Problem description >> Reproduce the material exactly, omitting nothing.
== Exercise materials
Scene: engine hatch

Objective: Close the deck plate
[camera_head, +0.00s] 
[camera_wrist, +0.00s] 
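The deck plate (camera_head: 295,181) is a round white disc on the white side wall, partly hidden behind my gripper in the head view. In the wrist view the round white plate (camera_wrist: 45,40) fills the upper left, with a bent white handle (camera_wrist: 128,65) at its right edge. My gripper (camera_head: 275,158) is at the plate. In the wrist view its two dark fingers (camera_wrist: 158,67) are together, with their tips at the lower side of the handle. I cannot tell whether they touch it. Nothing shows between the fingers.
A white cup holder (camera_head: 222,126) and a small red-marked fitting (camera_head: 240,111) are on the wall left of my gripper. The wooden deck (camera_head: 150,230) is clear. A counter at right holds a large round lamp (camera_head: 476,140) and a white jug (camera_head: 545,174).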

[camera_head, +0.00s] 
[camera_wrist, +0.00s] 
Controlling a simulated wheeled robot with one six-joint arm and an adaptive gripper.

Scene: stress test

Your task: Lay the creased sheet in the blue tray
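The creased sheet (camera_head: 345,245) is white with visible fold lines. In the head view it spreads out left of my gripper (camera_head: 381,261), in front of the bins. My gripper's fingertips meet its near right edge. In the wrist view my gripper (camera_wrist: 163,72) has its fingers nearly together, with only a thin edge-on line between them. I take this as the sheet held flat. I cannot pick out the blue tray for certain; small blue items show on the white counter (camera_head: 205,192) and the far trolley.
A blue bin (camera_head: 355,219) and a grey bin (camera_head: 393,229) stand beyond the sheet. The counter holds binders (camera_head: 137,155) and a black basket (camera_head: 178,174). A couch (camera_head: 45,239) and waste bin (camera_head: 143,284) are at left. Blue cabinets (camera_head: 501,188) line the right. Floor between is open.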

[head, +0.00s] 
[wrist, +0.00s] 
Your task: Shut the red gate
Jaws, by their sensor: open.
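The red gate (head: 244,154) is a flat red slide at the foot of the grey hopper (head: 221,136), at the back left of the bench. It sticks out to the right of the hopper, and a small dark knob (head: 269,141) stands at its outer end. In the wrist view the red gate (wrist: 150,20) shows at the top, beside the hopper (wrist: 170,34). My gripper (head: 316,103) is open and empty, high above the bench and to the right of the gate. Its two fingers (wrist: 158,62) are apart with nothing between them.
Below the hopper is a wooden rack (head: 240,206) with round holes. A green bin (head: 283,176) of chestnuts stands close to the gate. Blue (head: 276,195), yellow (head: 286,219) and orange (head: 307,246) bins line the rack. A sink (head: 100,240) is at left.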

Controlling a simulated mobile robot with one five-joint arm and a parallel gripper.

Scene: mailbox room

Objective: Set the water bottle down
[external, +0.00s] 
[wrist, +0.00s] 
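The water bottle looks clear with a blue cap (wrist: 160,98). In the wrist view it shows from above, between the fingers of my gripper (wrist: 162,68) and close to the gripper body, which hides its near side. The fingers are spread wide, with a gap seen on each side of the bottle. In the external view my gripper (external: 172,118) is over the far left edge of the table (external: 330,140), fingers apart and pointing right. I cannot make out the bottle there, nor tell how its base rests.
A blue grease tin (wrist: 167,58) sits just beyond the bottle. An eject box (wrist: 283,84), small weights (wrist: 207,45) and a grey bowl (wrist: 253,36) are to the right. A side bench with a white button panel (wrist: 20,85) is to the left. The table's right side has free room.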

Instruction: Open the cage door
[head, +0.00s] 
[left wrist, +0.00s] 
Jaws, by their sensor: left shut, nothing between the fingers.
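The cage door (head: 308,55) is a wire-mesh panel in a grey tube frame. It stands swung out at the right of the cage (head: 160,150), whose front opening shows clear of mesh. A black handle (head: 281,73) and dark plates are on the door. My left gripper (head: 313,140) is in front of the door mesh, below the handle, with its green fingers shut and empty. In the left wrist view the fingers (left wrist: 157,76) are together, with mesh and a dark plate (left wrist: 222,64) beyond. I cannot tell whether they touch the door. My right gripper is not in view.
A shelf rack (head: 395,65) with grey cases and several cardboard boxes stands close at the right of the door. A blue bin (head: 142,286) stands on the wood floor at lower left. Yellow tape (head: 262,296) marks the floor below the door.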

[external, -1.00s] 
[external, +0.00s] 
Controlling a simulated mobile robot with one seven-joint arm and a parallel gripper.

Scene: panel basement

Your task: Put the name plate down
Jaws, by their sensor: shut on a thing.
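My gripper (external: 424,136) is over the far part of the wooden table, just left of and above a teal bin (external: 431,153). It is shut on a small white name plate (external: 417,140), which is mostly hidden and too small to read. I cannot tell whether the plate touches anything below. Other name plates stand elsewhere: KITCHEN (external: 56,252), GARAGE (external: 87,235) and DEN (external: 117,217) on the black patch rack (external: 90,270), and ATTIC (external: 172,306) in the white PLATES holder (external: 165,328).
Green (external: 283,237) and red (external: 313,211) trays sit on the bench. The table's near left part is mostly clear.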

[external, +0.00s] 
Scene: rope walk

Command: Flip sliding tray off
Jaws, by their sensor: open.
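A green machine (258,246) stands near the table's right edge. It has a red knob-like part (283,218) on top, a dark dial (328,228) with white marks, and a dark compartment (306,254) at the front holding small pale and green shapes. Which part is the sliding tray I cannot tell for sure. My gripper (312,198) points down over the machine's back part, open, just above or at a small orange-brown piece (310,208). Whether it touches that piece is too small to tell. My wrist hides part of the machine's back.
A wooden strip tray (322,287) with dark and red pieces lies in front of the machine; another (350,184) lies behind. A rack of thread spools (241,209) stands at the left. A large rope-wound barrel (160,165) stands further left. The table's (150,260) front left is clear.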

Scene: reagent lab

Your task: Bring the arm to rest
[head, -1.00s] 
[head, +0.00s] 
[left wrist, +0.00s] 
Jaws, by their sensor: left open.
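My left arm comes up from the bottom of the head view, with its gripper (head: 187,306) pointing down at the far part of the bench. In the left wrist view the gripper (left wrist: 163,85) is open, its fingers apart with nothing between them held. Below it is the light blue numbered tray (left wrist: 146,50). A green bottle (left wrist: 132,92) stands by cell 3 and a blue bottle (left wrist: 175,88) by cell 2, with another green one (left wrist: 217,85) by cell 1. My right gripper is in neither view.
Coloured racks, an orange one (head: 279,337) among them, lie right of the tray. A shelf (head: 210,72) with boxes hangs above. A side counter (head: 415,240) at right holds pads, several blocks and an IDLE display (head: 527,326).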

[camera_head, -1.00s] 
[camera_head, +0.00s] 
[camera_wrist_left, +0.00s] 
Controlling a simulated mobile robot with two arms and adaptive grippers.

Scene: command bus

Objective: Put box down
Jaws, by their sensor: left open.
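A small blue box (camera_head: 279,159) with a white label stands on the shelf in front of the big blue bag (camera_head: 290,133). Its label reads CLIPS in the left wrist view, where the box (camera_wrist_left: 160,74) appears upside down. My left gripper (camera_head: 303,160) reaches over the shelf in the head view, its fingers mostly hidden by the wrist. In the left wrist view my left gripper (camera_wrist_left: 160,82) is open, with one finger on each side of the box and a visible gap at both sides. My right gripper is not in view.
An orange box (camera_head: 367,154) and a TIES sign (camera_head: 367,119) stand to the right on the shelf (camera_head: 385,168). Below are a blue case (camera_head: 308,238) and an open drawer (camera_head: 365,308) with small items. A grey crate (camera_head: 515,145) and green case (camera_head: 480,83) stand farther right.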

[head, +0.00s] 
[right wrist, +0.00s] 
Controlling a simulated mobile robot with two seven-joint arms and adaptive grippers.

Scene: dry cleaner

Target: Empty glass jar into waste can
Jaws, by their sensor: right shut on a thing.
====
Task output >>
Scene: engine hatch

Objective: Close the deck plate
[camera_head, +0.00s] 
[camera_wrist, +0.00s] 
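The deck plate (camera_head: 295,181) is a round white disc on the white side wall, partly hidden behind my gripper in the head view. In the wrist view the round white plate (camera_wrist: 45,40) fills the upper left, with a bent white handle (camera_wrist: 128,65) at its right edge. My gripper (camera_head: 275,158) is at the plate. In the wrist view its two dark fingers (camera_wrist: 158,67) are together, with their tips at the lower side of the handle. I cannot tell whether they touch it. Nothing shows between the fingers.
A white cup holder (camera_head: 222,126) and a small red-marked fitting (camera_head: 240,111) are on the wall left of my gripper. The wooden deck (camera_head: 150,230) is clear. A counter at right holds a large round lamp (camera_head: 476,140) and a white jug (camera_head: 545,174).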

[camera_head, +0.00s] 
[camera_wrist, +0.00s] 
Controlling a simulated wheeled robot with one six-joint arm and an adaptive gripper.

Scene: stress test

Your task: Lay the creased sheet in the blue tray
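The creased sheet (camera_head: 345,245) is white with visible fold lines. In the head view it spreads out left of my gripper (camera_head: 381,261), in front of the bins. My gripper's fingertips meet its near right edge. In the wrist view my gripper (camera_wrist: 163,72) has its fingers nearly together, with only a thin edge-on line between them. I take this as the sheet held flat. I cannot pick out the blue tray for certain; small blue items show on the white counter (camera_head: 205,192) and the far trolley.
A blue bin (camera_head: 355,219) and a grey bin (camera_head: 393,229) stand beyond the sheet. The counter holds binders (camera_head: 137,155) and a black basket (camera_head: 178,174). A couch (camera_head: 45,239) and waste bin (camera_head: 143,284) are at left. Blue cabinets (camera_head: 501,188) line the right. Floor between is open.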

[head, +0.00s] 
[wrist, +0.00s] 
Your task: Shut the red gate
Jaws, by their sensor: open.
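The red gate (head: 244,154) is a flat red slide at the foot of the grey hopper (head: 221,136), at the back left of the bench. It sticks out to the right of the hopper, and a small dark knob (head: 269,141) stands at its outer end. In the wrist view the red gate (wrist: 150,20) shows at the top, beside the hopper (wrist: 170,34). My gripper (head: 316,103) is open and empty, high above the bench and to the right of the gate. Its two fingers (wrist: 158,62) are apart with nothing between them.
Below the hopper is a wooden rack (head: 240,206) with round holes. A green bin (head: 283,176) of chestnuts stands close to the gate. Blue (head: 276,195), yellow (head: 286,219) and orange (head: 307,246) bins line the rack. A sink (head: 100,240) is at left.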

Controlling a simulated mobile robot with one five-joint arm and a parallel gripper.

Scene: mailbox room

Objective: Set the water bottle down
[external, +0.00s] 
[wrist, +0.00s] 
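The water bottle looks clear with a blue cap (wrist: 160,98). In the wrist view it shows from above, between the fingers of my gripper (wrist: 162,68) and close to the gripper body, which hides its near side. The fingers are spread wide, with a gap seen on each side of the bottle. In the external view my gripper (external: 172,118) is over the far left edge of the table (external: 330,140), fingers apart and pointing right. I cannot make out the bottle there, nor tell how its base rests.
A blue grease tin (wrist: 167,58) sits just beyond the bottle. An eject box (wrist: 283,84), small weights (wrist: 207,45) and a grey bowl (wrist: 253,36) are to the right. A side bench with a white button panel (wrist: 20,85) is to the left. The table's right side has free room.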

Instruction: Open the cage door
[head, +0.00s] 
[left wrist, +0.00s] 
Jaws, by their sensor: left shut, nothing between the fingers.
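The cage door (head: 308,55) is a wire-mesh panel in a grey tube frame. It stands swung out at the right of the cage (head: 160,150), whose front opening shows clear of mesh. A black handle (head: 281,73) and dark plates are on the door. My left gripper (head: 313,140) is in front of the door mesh, below the handle, with its green fingers shut and empty. In the left wrist view the fingers (left wrist: 157,76) are together, with mesh and a dark plate (left wrist: 222,64) beyond. I cannot tell whether they touch the door. My right gripper is not in view.
A shelf rack (head: 395,65) with grey cases and several cardboard boxes stands close at the right of the door. A blue bin (head: 142,286) stands on the wood floor at lower left. Yellow tape (head: 262,296) marks the floor below the door.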

[external, -1.00s] 
[external, +0.00s] 
Controlling a simulated mobile robot with one seven-joint arm and a parallel gripper.

Scene: panel basement

Your task: Put the name plate down
Jaws, by their sensor: shut on a thing.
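My gripper (external: 424,136) is over the far part of the wooden table, just left of and above a teal bin (external: 431,153). It is shut on a small white name plate (external: 417,140), which is mostly hidden and too small to read. I cannot tell whether the plate touches anything below. Other name plates stand elsewhere: KITCHEN (external: 56,252), GARAGE (external: 87,235) and DEN (external: 117,217) on the black patch rack (external: 90,270), and ATTIC (external: 172,306) in the white PLATES holder (external: 165,328).
Green (external: 283,237) and red (external: 313,211) trays sit on the bench. The table's near left part is mostly clear.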

[external, +0.00s] 
Scene: rope walk

Command: Flip sliding tray off
Jaws, by their sensor: open.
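A green machine (258,246) stands near the table's right edge. It has a red knob-like part (283,218) on top, a dark dial (328,228) with white marks, and a dark compartment (306,254) at the front holding small pale and green shapes. Which part is the sliding tray I cannot tell for sure. My gripper (312,198) points down over the machine's back part, open, just above or at a small orange-brown piece (310,208). Whether it touches that piece is too small to tell. My wrist hides part of the machine's back.
A wooden strip tray (322,287) with dark and red pieces lies in front of the machine; another (350,184) lies behind. A rack of thread spools (241,209) stands at the left. A large rope-wound barrel (160,165) stands further left. The table's (150,260) front left is clear.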

Scene: reagent lab

Your task: Bring the arm to rest
[head, -1.00s] 
[head, +0.00s] 
[left wrist, +0.00s] 
Jaws, by their sensor: left open.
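My left arm comes up from the bottom of the head view, with its gripper (head: 187,306) pointing down at the far part of the bench. In the left wrist view the gripper (left wrist: 163,85) is open, its fingers apart with nothing between them held. Below it is the light blue numbered tray (left wrist: 146,50). A green bottle (left wrist: 132,92) stands by cell 3 and a blue bottle (left wrist: 175,88) by cell 2, with another green one (left wrist: 217,85) by cell 1. My right gripper is in neither view.
Coloured racks, an orange one (head: 279,337) among them, lie right of the tray. A shelf (head: 210,72) with boxes hangs above. A side counter (head: 415,240) at right holds pads, several blocks and an IDLE display (head: 527,326).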

[camera_head, -1.00s] 
[camera_head, +0.00s] 
[camera_wrist_left, +0.00s] 
Controlling a simulated mobile robot with two arms and adaptive grippers.

Scene: command bus

Objective: Put box down
Jaws, by their sensor: left open.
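A small blue box (camera_head: 279,159) with a white label stands on the shelf in front of the big blue bag (camera_head: 290,133). Its label reads CLIPS in the left wrist view, where the box (camera_wrist_left: 160,74) appears upside down. My left gripper (camera_head: 303,160) reaches over the shelf in the head view, its fingers mostly hidden by the wrist. In the left wrist view my left gripper (camera_wrist_left: 160,82) is open, with one finger on each side of the box and a visible gap at both sides. My right gripper is not in view.
An orange box (camera_head: 367,154) and a TIES sign (camera_head: 367,119) stand to the right on the shelf (camera_head: 385,168). Below are a blue case (camera_head: 308,238) and an open drawer (camera_head: 365,308) with small items. A grey crate (camera_head: 515,145) and green case (camera_head: 480,83) stand farther right.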

[head, +0.00s] 
[right wrist, +0.00s] 
Controlling a simulated mobile robot with two seven-joint arms and adaptive grippers.

Scene: dry cleaner

Target: Empty glass jar into waste can
Jaws, by their sensor: right shut on a thing.

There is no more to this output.